ブリスベンが鬼門ニューカッスルを撃破し、無敗記録を35戦に! ニューカッスル・ジェッツ 1-2 ブリスベン・ロアー 2011年11月19日(土) オーズグリッド・スタジアム(ニューカッスル) 観客: 13,174人 34戦無敗の記録更新中のブリスベンは、その記録の中で唯一勝利していない鬼門ニューカッスルと対戦。 開始直後こそブリスベンがチャンスを作るも決めきれずにいると、徐々に試合はニューカッスルのペースに。 猛暑のため、前半途中に水分補給の中断が入るもニューカッスルの攻撃は止まらない。このまま拮抗してハーフタイムに入りそうな気配が漂い始めた前半45分、ニューカッスルMFウィールハウスの絶妙なスルーパスを飛び出したFWグリフィスがしっかり決め、ニューカッスルが先制。 またしても鬼門でつまづくのか、とブリスベンのサポーターたちは感じたかもしれないが、今季のブリスベンは劣勢を跳ね返す力を持っている。後半11分、右からのMF中島ファランのアーリークロスをMFエンリケが押し込みまず同点に。そしてニューカッスルの足が止まった終盤の後半38分にはショートコーナーをつなげると最後は交代で入ってきたFWマイヤーが豪快に決め逆転に成功。無敗記録を35戦に伸ばした。
ゲームをコントロールしたセントラルコーストが勝利。シドニーは連勝が止まる シドニーFC 2-3 セントラルコースト・マリナーズ 2011年11月19日(土) シドニー・フットボール・スタジアム(シドニー) 観客: 13,947人 好調の2チームの対戦は、前半からシュートの応酬で観客を盛り上げる。素早いパス回しでゴールに迫るシドニーは前半8分、中央でパスを受けたFWブリッジがGKと1対1に。しかしこの絶好機をゴール上に打ち上げてしまうと、徐々に勢いを失くしていく。ハーフタイム目前の40分には逆にセントラルコーストが良い位置でFKを 獲得。これをDFズヴァーンズヴィックが豪快に突き刺しセントラルコーストがリード。 後半に入るとシドニーもポゼッションで上回るようになるが、得意のカウンターが冴えるセントラルコーストは 後半11分、速攻でボールをシドニーの右サイドに送ると低いクロスをニュージーランド人MFマクグリンチーがGKのニアポストに決め2-0に。 後がないシドニーも後半22分、中央へのスルーパスにブリッジが反応し、シュートを打つもこれはGKパスフィールドがセーブ。

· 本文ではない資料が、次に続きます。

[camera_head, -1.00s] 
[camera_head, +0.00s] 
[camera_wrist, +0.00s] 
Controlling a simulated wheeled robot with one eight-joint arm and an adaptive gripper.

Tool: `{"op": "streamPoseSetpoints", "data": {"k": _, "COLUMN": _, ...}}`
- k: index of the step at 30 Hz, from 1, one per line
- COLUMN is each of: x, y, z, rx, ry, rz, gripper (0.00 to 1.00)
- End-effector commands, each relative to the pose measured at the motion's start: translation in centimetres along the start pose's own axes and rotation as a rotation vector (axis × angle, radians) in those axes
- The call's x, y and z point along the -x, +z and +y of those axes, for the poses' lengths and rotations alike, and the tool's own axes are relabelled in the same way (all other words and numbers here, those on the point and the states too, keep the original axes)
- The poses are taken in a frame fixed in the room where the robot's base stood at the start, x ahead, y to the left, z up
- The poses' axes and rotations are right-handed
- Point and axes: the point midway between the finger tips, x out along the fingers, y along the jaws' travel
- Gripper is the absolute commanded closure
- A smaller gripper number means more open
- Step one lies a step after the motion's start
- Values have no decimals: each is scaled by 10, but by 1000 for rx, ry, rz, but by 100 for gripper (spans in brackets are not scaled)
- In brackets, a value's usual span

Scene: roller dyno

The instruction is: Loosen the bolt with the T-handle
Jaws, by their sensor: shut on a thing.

しかしこぼれ球を詰めていたMFカールが頭で押し込み1点差に。勢いが出始めたように 見えたのもつかの間、その5分後に再びカウンターを食らうと、MFサイモンにDF陣がついてゆけず、折り返しを DFヘアフィールドに決められ3-1。 後半43分にはMFエマートンがFKを直接決めてAリーグ初ゴールを記録するも反撃はそこまで。ディフェンスの甘さを露呈した。
絶対優位のMビクトリーが終盤の失点でまさかのドロー。 メルボルン・ビクトリー 2-2 パース・グローリー 2011年11月20日(日) エティハド・スタジアム(シドニー) 観客: 18,404人 徐々に復調の兆しのあるMビクトリーは鋭い縦への攻撃でパースの守備陣を揺さぶる。すると前半36分、MFエルナンデスのスルーパスに反応したFWトンプソンをパースMFミラーがファウルで止めてしまい、一発退場。残り1時間近くを10人で戦うことに。 前半は何とか凌いだパースであったが、後半8分、またもやエルナンデスのロングボールがトンプソンに渡ると、今度はDFファン・デン・ブリンクがエリア内でトンプソンを倒したと判定されPK。スルーモーションで見るとファン・デン・ブリンクは明らかにボールに触っており、素晴らしいタックルであったが審判の誤審でMビクトリーは好機を得る。ファン・デン・ブリンクにカードは出されなかったものの、このPKをエルナンデスが確実に決めてMビクトリーが先制。さらにその5分後、今度はCKからのこぼれ球をFWオルソップが決めて2-0。早くも雌雄決したかに見えたが、ここからパースの反撃が始まる。 後半26分、Mビクトリーのエリア外で得たFKを交代で入ったMFアンドレジーニョが左足で見事に決めて1-2。 さらに後半41分、一人少ないながらも左サイドに展開したパースは完璧なクロスをFWスメルツが頭で決めて同点に。歓喜するパースの選手を横目に、落ち込むMビクトリーの姿が印象的であった。